View Full Version : Is it worth upgrading from 20-35L to 16-35L?
oliver
27th of May 2003 (Tue), 11:28
I have an EF 20-35mm 2.8L and have had it for many years. I am quite happy with it, but could use something a little wider. Is the 16-35 2.8L a big improvement or not. I am planning on upgrading the camera from a D30 to a 1Ds.
PaulB
27th of May 2003 (Tue), 14:46
Be aware that the 16-35/2.8 and the 1Ds CAN have a problem.
It seems that the angle that the light from the rear element hits the sensor CAN cause chromatic aberation in the very corners of the frame on the 1Ds. Note - not will but can under some circumstances.
This is caused by the depth of the pixel 'well' and/or the prismatic lens over the pixel 'well' - as I understand it, and I'm not 100% sure I do........

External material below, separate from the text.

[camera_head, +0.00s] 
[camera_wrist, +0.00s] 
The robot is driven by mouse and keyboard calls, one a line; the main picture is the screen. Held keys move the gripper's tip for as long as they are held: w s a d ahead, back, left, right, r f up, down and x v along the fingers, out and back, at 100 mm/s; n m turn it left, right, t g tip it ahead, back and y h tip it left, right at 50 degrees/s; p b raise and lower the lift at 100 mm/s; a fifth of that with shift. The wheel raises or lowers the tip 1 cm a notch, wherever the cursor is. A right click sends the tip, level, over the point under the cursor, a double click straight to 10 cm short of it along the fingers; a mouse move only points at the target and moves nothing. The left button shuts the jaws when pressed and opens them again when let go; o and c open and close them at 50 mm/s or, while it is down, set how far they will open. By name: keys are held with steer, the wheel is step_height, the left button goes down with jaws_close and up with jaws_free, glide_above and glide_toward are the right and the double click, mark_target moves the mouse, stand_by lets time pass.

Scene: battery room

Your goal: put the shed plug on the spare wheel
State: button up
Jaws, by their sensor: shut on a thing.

However the 17-40/4 does not suffer in this way - designed differently, (on purpose?).
Because of the 1.3 and 1.6 multipliers on the 1D and 10D the 16-35/2.8 behaves impecably.
Try before you buy - aim the lens at something just outside the frame - sun/spotlight, to cause flare and see how the setup reacts.
Otherwise the 10-35/2.8, from ,my experience, is a superb performer and better than the 17-35/2.8
oliver
28th of May 2003 (Wed), 08:24
I thought that the 16-35 was designed with digital cameras in mind. How bad is the chromatic aberration. Is it very subtle or is absolutely obvious. I am not a professional photographer and don't care that much if I get an occasional funny looking picture, but I would like to get as much field of view as possible with my lens.
Hyperfish
28th of May 2003 (Wed), 08:55
oliver wrote:
I have an EF 20-35mm 2.8L and have had it for many years. I am quite happy with it, but could use something a little wider. Is the 16-35 2.8L a big improvement or not. I am planning on upgrading the camera from a D30 to a 1Ds.
Hi Oliver-
That's a tough call. I sold my 20-35mm f/2.8L for the 16-35mm f/2.8L. (1D)
If you absolutely MUST have the the extra 4mm on the short end, the answer is obvious. IMHO, on a 10D/D60/30 that 4mm is more critical than on the 1D/1Ds.
Reviewing my shots taken with both lenses, the 20-35mm (at least my copy, YMMV) is every bit as crisp with great color/contrast.
Both have barrel distortion on the wide end, (as expected) both have slight pin cushion distortion as well.
The two biggest advantages the 16-35mm has are USM & a shorter minimum focusing distance. The USM wasn't a big deal for me on short glass, the shorter MFD is what I was after.
Bottom line, I would recommend you rent a 16-35mm & see for yourself before selling your 20-35mm. If I would have done that & IF I didn't get a decent price when I sold the 20-35mm I probably would NOT have let mine go...
nsxpower
28th of May 2003 (Wed), 10:09
I've heard too many bad things about 16-35L. I suppose 16mm WA would be nice, but unless you need to go that wide I would stick w/ 20-35L. Also w/ 1Ds you will be getting 20mm, since there is no 1.6x multiplier to worry about. The multiplier problem is the only reason I am going for a Sigma 15-30 F.35-4.5 EX Aspherical DG DF, which was designed w/ digitals in mind as well.
martcol
29th of May 2003 (Thu), 06:07
If you are upgrading to the 1Ds, won't that give you a little extra wide anyway because of the full-frame sensor?
Martin
Photo-4N6
29th of May 2003 (Thu), 09:08
Not to confuse the issue further, but this is fine glass! I had problems with the Sigma because I use the lens in rough environments and had no means of protecting the front of the lens (beyond the hood).
Lens speed was that critical for my work, so the new Canon lens is great. I have found little distortion using it with my 10D. You might see some with the larger sensor, but it's definitely worth a look.